Prove identity sec^-1(x) = cos^-1(1/x)

[physicsernaw]

Homework Statement

Find and prove the identity sec^-1(x) in terms of cos^-1(arg) (Note that 1/cos^-1(x) is not equal to sec^-1(x).

Homework Equations

None.

The Attempt at a Solution

sec(sec^-1(x)) = x

1/cos(sec^-1(x)) = x

1/cos(cos^-1(x)) = 1/x

1/cos(cos^-1(1/x)) = 1/1/x = x

cos^-1(1/x) = sec^-1(x).

Is this correct?

 

[Mark44]

Homework Statement

Find and prove the identity sec^-1(x) in terms of cos^-1(arg) (Note that 1/cos^-1(x) is not equal to sec^-1(x).

Homework Equations

None.

The Attempt at a Solution

sec(sec^-1(x)) = x

1/cos(sec^-1(x)) = x

1/cos(cos^-1(x)) = 1/x

How do you justify the previous step?

1/cos(cos^-1(1/x)) = 1/1/x = x

cos^-1(1/x) = sec^-1(x).

Is this correct?

 

[HallsofIvy]

The fundamental problem with try to prove "$sec^{-1}(x)= cos^{-1}(1/x)$" is that it is NOT true! This is NOT an identity. For example, if $x= \pi/4$ $sec^{-1}(x)= \sqrt{2}/2$ while $1/x= 4/\pi$, cos(1/x)= 3.41, approximately.

 

[SammyS]

The fundamental problem with try to prove "$sec^{-1}(x)= cos^{-1}(1/x)$" is that it is NOT true! This is NOT an identity. For example, if $x= \pi/4$ $sec^{-1}(x)= \sqrt{2}/2$ while $1/x= 4/\pi$, cos(1/x)= 3.41, approximately.

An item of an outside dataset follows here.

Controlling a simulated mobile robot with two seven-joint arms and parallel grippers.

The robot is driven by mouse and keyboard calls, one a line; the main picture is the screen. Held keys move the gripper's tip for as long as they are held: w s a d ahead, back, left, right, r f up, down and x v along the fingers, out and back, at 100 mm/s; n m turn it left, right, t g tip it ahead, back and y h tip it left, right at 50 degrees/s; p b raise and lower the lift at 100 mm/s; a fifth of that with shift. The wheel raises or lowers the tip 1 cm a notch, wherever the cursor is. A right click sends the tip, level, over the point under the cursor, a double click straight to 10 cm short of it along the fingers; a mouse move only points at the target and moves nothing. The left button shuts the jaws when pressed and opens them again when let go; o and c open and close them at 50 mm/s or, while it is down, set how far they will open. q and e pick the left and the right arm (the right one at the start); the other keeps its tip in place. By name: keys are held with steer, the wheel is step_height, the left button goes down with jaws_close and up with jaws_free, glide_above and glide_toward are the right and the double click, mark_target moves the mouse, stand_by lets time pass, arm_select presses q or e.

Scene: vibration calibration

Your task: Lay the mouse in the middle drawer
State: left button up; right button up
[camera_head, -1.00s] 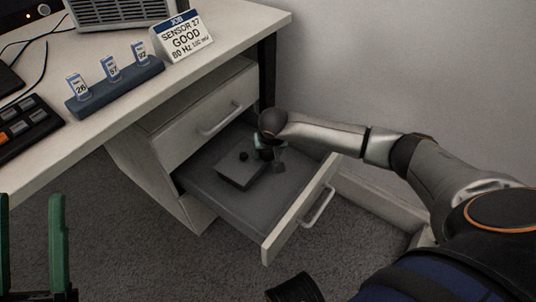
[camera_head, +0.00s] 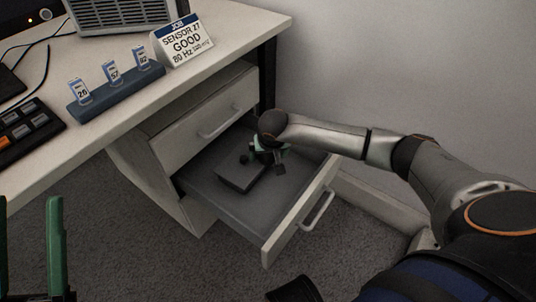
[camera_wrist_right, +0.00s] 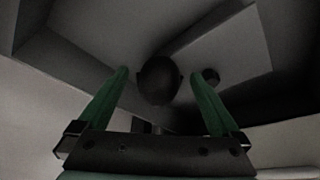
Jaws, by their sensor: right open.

$\displaystyle \sec(\pi/4)=\sqrt{2}\$

$\displaystyle \sec^{-1}(\pi/4)\$ is undefined, since $\displaystyle\ \ \pi/4<1\ .$

 

[SammyS]

I would be inclined to write sec^-1(x) as $\displaystyle \ \sec^{-1}\left(\frac{1}{1/x}\right)\,,\$ then use the identity, cos(cos^-1(u) = u , for the denominator.